Description of the task: Skip the pictures, please, and write out exactly the lines from the opening of the data through the line containing "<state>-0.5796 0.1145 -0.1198".

Data extract:

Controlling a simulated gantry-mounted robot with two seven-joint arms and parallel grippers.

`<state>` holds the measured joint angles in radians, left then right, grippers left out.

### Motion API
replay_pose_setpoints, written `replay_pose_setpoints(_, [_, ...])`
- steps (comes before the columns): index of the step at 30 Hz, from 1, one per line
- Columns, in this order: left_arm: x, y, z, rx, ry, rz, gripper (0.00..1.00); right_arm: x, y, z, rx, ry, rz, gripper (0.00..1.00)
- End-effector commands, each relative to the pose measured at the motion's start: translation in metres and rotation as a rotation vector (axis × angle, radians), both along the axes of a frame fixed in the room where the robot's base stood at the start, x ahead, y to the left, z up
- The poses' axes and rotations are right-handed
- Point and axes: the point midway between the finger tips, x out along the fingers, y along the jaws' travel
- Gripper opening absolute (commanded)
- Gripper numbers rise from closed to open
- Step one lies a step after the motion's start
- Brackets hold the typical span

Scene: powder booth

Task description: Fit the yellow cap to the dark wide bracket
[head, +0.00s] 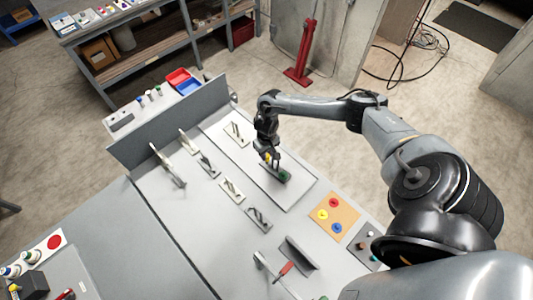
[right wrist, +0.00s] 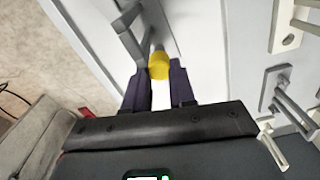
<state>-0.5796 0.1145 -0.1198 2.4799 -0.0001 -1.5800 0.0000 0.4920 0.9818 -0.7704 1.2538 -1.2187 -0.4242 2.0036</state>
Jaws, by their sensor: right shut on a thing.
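My right gripper (head: 268,160) is over the white panel (head: 292,196), shut on the yellow cap (head: 267,156). The right wrist view shows the yellow cap (right wrist: 159,66) between the tips of the dark fingers (right wrist: 160,84). A dark bracket (head: 275,175) on the panel is just below the gripper and partly hidden by it. In the right wrist view the grey bracket (right wrist: 131,36) is just beyond the cap, with a grey end close to the cap. I cannot tell whether the cap touches it. My left gripper is in neither view.
Several other brackets stand to the left, including a light one (head: 232,189) and a dark one (head: 258,217). A lighter bracket (head: 236,132) is behind on the panel. An orange board (head: 347,211) holds red, yellow and blue pieces. An upright grey plate (head: 172,122) borders the back left.

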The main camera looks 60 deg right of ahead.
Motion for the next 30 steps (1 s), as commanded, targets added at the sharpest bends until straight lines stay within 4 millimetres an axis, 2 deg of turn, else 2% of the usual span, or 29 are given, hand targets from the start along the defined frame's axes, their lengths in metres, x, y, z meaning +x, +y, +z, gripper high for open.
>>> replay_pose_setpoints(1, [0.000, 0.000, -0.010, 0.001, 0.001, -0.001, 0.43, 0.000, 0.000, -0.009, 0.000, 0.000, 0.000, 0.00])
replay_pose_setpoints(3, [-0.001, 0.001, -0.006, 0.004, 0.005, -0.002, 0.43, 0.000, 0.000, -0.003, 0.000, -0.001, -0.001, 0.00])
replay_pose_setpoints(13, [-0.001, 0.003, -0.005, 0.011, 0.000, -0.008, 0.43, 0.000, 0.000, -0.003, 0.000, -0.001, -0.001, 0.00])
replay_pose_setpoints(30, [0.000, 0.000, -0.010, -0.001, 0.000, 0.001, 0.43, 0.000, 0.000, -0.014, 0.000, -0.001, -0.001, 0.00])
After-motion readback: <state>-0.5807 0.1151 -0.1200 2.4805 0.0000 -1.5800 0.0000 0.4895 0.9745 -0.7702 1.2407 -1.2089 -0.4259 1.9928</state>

Completed task:
Controlling a simulated gantry-mounted robot with two seven-joint arms and parallel grippers.

`<state>` holds the measured joint angles in radians, left then right, grippers left out.

### Motion API
replay_pose_setpoints, written `replay_pose_setpoints(_, [_, ...])`
- steps (comes before the columns): index of the step at 30 Hz, from 1, one per line
- Columns, in this order: left_arm: x, y, z, rx, ry, rz, gripper (0.00..1.00); right_arm: x, y, z, rx, ry, rz, gripper (0.00..1.00)
- End-effector commands, each relative to the pose measured at the motion's start: translation in metres and rotation as a rotation vector (axis × angle, radians), both along the axes of a frame fixed in the room where the robot's base stood at the start, x ahead, y to the left, z up
- The poses' axes and rotations are right-handed
- Point and axes: the point midway between the finger tips, x out along the fingers, y along the jaws' travel
- Gripper opening absolute (commanded)
- Gripper numbers rise from closed to open
- Step one lies a step after the motion's start
- Brackets hold the typical span

Scene: powder booth

Task description: Fit the yellow cap to the dark wide bracket
[head, +0.00s] 
[right wrist, +0.00s] 
<state>-0.5796 0.1145 -0.1198 2.4799 -0.0001 -1.5800 0.0000 0.4920 0.9818 -0.7704 1.2538 -1.2187 -0.4242 2.0036</state>

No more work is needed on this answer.